WRITTEN EXERCISE: Write out each line beneath this one exactly as it reads.

[Dataset entries]
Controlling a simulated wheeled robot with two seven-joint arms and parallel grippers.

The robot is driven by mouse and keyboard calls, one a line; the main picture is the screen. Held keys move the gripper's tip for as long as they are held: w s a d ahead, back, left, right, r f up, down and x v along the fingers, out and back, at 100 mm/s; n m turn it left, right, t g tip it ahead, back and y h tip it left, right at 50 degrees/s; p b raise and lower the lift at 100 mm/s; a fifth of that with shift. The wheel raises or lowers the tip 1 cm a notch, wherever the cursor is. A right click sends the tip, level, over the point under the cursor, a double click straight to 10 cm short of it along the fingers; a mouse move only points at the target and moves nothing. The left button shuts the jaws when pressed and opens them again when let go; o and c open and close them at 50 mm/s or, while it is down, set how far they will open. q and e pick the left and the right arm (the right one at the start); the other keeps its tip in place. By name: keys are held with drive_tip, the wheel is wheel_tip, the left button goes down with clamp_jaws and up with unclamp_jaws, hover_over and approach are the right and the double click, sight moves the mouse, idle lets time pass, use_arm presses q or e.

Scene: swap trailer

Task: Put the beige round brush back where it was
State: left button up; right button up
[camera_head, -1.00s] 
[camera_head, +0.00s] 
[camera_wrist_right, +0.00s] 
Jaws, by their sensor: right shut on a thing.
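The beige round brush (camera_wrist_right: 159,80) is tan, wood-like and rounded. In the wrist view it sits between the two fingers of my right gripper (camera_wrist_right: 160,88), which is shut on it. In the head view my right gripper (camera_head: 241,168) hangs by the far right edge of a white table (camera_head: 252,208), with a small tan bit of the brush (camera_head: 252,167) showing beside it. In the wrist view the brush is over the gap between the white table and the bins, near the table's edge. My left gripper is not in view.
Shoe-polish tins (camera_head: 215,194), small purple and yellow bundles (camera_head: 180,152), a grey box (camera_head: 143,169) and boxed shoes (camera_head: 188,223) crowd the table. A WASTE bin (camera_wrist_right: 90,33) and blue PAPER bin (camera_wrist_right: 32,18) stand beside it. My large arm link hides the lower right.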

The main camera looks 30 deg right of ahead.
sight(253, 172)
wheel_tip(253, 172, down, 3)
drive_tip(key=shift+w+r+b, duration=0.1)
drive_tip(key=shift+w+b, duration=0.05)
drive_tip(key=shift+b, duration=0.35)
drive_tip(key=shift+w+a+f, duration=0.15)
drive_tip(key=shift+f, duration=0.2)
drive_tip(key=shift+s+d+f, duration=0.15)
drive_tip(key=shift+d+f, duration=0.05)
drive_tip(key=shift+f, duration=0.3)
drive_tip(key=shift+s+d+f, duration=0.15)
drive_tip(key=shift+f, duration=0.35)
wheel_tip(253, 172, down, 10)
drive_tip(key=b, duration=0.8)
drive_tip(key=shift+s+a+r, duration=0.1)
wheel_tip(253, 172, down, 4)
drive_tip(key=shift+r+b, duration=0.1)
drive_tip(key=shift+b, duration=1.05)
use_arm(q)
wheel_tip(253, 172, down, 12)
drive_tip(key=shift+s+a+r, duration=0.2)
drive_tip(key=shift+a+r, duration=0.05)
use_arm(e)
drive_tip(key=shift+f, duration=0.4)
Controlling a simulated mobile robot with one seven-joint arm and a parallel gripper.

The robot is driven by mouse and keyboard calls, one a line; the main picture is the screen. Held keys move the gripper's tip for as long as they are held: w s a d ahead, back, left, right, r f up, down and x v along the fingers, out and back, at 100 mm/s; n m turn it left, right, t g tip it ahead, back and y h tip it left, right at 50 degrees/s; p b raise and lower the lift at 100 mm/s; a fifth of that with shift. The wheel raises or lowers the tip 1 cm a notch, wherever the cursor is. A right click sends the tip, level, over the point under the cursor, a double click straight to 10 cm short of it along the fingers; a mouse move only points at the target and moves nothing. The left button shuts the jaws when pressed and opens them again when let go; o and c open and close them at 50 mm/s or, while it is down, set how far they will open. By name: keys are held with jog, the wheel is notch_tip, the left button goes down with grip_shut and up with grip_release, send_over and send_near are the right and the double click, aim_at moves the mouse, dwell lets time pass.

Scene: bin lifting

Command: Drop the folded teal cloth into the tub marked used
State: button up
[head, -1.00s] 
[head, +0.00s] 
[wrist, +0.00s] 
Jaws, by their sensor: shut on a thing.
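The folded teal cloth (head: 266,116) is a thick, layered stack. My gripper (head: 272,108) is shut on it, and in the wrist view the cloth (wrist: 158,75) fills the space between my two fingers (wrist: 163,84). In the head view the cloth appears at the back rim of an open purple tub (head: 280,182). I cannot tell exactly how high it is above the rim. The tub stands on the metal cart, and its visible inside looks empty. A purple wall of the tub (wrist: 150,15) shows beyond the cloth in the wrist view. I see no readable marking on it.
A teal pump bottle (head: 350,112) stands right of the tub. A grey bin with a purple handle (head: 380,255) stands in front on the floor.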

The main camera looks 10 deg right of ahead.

RESPONSE TO THE EXERCISE:
Controlling a simulated wheeled robot with two seven-joint arms and parallel grippers.

The robot is driven by mouse and keyboard calls, one a line; the main picture is the screen. Held keys move the gripper's tip for as long as they are held: w s a d ahead, back, left, right, r f up, down and x v along the fingers, out and back, at 100 mm/s; n m turn it left, right, t g tip it ahead, back and y h tip it left, right at 50 degrees/s; p b raise and lower the lift at 100 mm/s; a fifth of that with shift. The wheel raises or lowers the tip 1 cm a notch, wherever the cursor is. A right click sends the tip, level, over the point under the cursor, a double click straight to 10 cm short of it along the fingers; a mouse move only points at the target and moves nothing. The left button shuts the jaws when pressed and opens them again when let go; o and c open and close them at 50 mm/s or, while it is down, set how far they will open. q and e pick the left and the right arm (the right one at the start); the other keeps its tip in place. By name: keys are held with drive_tip, the wheel is wheel_tip, the left button goes down with clamp_jaws and up with unclamp_jaws, hover_over and approach are the right and the double click, sight moves the mouse, idle lets time pass, use_arm presses q or e.

Scene: swap trailer

Task: Put the beige round brush back where it was
State: left button up; right button up
[camera_head, -1.00s] 
[camera_head, +0.00s] 
[camera_wrist_right, +0.00s] 
Jaws, by their sensor: right shut on a thing.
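The beige round brush (camera_wrist_right: 159,80) is tan, wood-like and rounded. In the wrist view it sits between the two fingers of my right gripper (camera_wrist_right: 160,88), which is shut on it. In the head view my right gripper (camera_head: 241,168) hangs by the far right edge of a white table (camera_head: 252,208), with a small tan bit of the brush (camera_head: 252,167) showing beside it. In the wrist view the brush is over the gap between the white table and the bins, near the table's edge. My left gripper is not in view.
Shoe-polish tins (camera_head: 215,194), small purple and yellow bundles (camera_head: 180,152), a grey box (camera_head: 143,169) and boxed shoes (camera_head: 188,223) crowd the table. A WASTE bin (camera_wrist_right: 90,33) and blue PAPER bin (camera_wrist_right: 32,18) stand beside it. My large arm link hides the lower right.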

The main camera looks 30 deg right of ahead.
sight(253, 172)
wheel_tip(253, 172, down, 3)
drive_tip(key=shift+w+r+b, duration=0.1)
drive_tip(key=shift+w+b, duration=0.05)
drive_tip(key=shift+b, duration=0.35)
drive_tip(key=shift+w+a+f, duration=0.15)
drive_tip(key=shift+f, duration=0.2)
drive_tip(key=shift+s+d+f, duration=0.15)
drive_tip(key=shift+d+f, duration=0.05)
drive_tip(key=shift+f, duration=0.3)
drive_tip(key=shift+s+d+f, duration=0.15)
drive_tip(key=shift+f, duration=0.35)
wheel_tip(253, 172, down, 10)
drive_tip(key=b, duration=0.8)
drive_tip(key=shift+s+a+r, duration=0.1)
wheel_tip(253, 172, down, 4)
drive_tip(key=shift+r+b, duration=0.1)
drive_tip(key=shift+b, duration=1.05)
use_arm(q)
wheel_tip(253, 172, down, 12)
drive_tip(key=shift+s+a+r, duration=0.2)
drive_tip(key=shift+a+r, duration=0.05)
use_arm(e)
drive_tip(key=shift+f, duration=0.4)
Controlling a simulated mobile robot with one seven-joint arm and a parallel gripper.

The robot is driven by mouse and keyboard calls, one a line; the main picture is the screen. Held keys move the gripper's tip for as long as they are held: w s a d ahead, back, left, right, r f up, down and x v along the fingers, out and back, at 100 mm/s; n m turn it left, right, t g tip it ahead, back and y h tip it left, right at 50 degrees/s; p b raise and lower the lift at 100 mm/s; a fifth of that with shift. The wheel raises or lowers the tip 1 cm a notch, wherever the cursor is. A right click sends the tip, level, over the point under the cursor, a double click straight to 10 cm short of it along the fingers; a mouse move only points at the target and moves nothing. The left button shuts the jaws when pressed and opens them again when let go; o and c open and close them at 50 mm/s or, while it is down, set how far they will open. By name: keys are held with jog, the wheel is notch_tip, the left button goes down with grip_shut and up with grip_release, send_over and send_near are the right and the double click, aim_at moves the mouse, dwell lets time pass.

Scene: bin lifting

Command: Drop the folded teal cloth into the tub marked used
State: button up
[head, -1.00s] 
[head, +0.00s] 
[wrist, +0.00s] 
Jaws, by their sensor: shut on a thing.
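The folded teal cloth (head: 266,116) is a thick, layered stack. My gripper (head: 272,108) is shut on it, and in the wrist view the cloth (wrist: 158,75) fills the space between my two fingers (wrist: 163,84). In the head view the cloth appears at the back rim of an open purple tub (head: 280,182). I cannot tell exactly how high it is above the rim. The tub stands on the metal cart, and its visible inside looks empty. A purple wall of the tub (wrist: 150,15) shows beyond the cloth in the wrist view. I see no readable marking on it.
A teal pump bottle (head: 350,112) stands right of the tub. A grey bin with a purple handle (head: 380,255) stands in front on the floor.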

The main camera looks 10 deg right of ahead.

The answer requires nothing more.